The song that she hears every day, and will have to hear again and again, says: “Whether you remember or not, once there was a trust between us. Once you used to tell me, ‘You are the most beautiful woman in the world.’ Now, I don’t know whether you would recognize me or not. Perhaps you do not remember, but I still remember. I cannot forget the trust, and the words that you uttered to me. You used to say that your love was impeccable. Do you still remember? Perhaps not, but I remember – not in its totality, of course. Time has done much harm.
“I am a dilapidated palace, but if you look, look minutely, I am still the same. I still remember the trust and your words. That trust that once existed between us, is it still in your memory or not? I don’t know about you but I still remember.”
Why do I go on playing the song of Noorjahan? It is a kind of drilling. Not drilling of your teeth, although if you continue drilling long enough it will get to your teeth too, but drilling into her the beauty of a language. I know it will be difficult for her to understand or appreciate it.
In my sleep when I speak to Gudia, I again speak in Hindi because I know her unconscious is still not English. She was only in England for a few years. Before that she was in India, and now she is again in India. I have been trying to efface all that lies between these two. Of this later, when the time comes….
Today I was going to say something about Jainism. Look at the madness of this man! Yes, I can jump from one peak to another without any bridge between. But you have to tolerate a madman. You have fallen in love. It is your responsibility, I am not responsible for it.

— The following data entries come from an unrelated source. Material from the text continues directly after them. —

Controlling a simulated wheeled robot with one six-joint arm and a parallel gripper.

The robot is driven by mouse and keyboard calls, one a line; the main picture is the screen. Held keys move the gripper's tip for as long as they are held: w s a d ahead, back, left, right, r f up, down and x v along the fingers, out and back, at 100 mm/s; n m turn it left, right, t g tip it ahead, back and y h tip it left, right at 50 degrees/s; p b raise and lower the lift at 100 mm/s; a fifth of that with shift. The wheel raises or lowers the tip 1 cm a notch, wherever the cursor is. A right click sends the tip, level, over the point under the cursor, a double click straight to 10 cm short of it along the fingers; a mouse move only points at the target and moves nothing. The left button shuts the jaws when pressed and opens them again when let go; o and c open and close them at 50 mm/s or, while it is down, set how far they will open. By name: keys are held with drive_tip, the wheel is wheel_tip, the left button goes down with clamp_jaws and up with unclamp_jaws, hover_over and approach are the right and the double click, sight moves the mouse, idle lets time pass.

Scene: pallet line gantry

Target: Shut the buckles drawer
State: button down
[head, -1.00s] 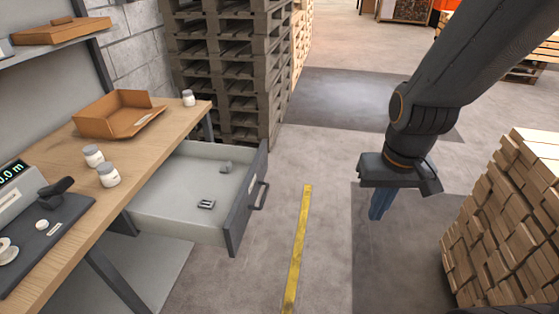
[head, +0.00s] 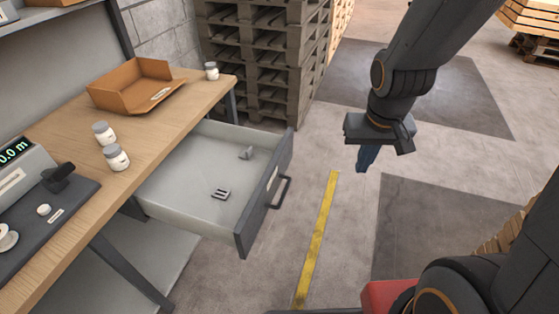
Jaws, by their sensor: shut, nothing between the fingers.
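The drawer (head: 205,206) under the wooden bench is pulled well out. Its dark front (head: 264,195) faces right and carries a bar handle (head: 279,192) and a pale label. Two small grey metal pieces, which look like buckles, lie inside: one near the middle (head: 220,194) and one toward the back (head: 246,153). My gripper (head: 366,160) is shut and empty, pointing down to the right of the drawer. It is clear of the handle, with open floor showing between them.
The bench (head: 75,215) holds a cardboard tray (head: 133,88), several white jars (head: 116,157) and a scale (head: 45,200). Stacked pallets (head: 265,65) stand behind the drawer. The floor with a yellow line (head: 318,235) is free right of the drawer.

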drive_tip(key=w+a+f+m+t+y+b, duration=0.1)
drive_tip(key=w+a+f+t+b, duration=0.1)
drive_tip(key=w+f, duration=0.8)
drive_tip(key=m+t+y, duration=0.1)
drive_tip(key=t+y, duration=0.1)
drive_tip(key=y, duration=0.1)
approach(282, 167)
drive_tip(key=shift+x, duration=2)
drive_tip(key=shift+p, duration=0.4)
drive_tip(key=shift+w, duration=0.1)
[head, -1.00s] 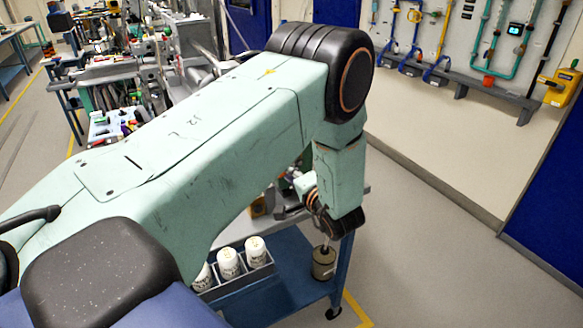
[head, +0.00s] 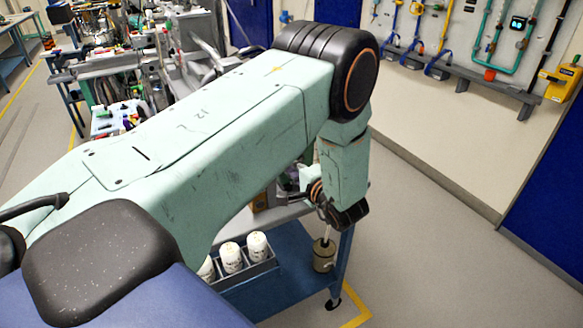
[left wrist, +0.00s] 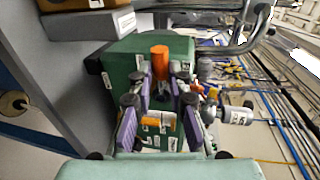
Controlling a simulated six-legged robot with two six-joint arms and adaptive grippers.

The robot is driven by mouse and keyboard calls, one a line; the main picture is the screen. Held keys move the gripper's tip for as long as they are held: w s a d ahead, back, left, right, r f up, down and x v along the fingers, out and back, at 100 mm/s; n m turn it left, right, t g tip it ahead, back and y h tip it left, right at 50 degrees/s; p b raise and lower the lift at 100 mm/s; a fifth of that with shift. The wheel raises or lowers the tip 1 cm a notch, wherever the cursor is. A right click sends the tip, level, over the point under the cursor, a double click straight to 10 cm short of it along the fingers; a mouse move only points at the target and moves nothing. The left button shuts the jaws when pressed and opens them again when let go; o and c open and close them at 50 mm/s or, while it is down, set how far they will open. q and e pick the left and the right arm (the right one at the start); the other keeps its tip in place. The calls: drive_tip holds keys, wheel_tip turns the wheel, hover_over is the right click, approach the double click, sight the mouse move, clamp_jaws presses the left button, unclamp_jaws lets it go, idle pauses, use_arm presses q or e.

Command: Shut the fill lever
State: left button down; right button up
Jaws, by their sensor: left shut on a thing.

Jainism is the most ascetic religion in the world, or in other words the most masochistic and sadistic. Jaina monks torture themselves so much that one wonders if they are insane. They are not. They are businessmen, and the followers of the Jaina monks are all businessmen. It is strange, the whole Jaina community consists only of businessmen – but not really strange because the religion itself is basically motivated for profit in the other world. The Jaina tortures himself in order to gain something in the other world which he knows he cannot attain in this.
I must have been about four or five years old when I saw the first naked Jaina monk being invited into my grandmother’s house. I could not resist laughing. My grandfather told me, “Keep quiet! I know you are a nuisance. I can forgive you when you are a pain in the neck to the neighbors, but I cannot forgive you if you try to be mischievous with my guru. He is my master; he initiated me into the inner secrets of religion.”
I said, “I am not concerned about the inner secrets. I am concerned about the outer secrets that he is showing so clearly. Why is he naked? Can’t he at least wear short pants?”
Even my grandfather laughed. He said, “You don’t understand.”
I said, “Okay, I will ask him myself.” I then asked my grandmother, “Can I ask a few questions to this utterly insane man who comes naked in front of ladies and gentlemen?”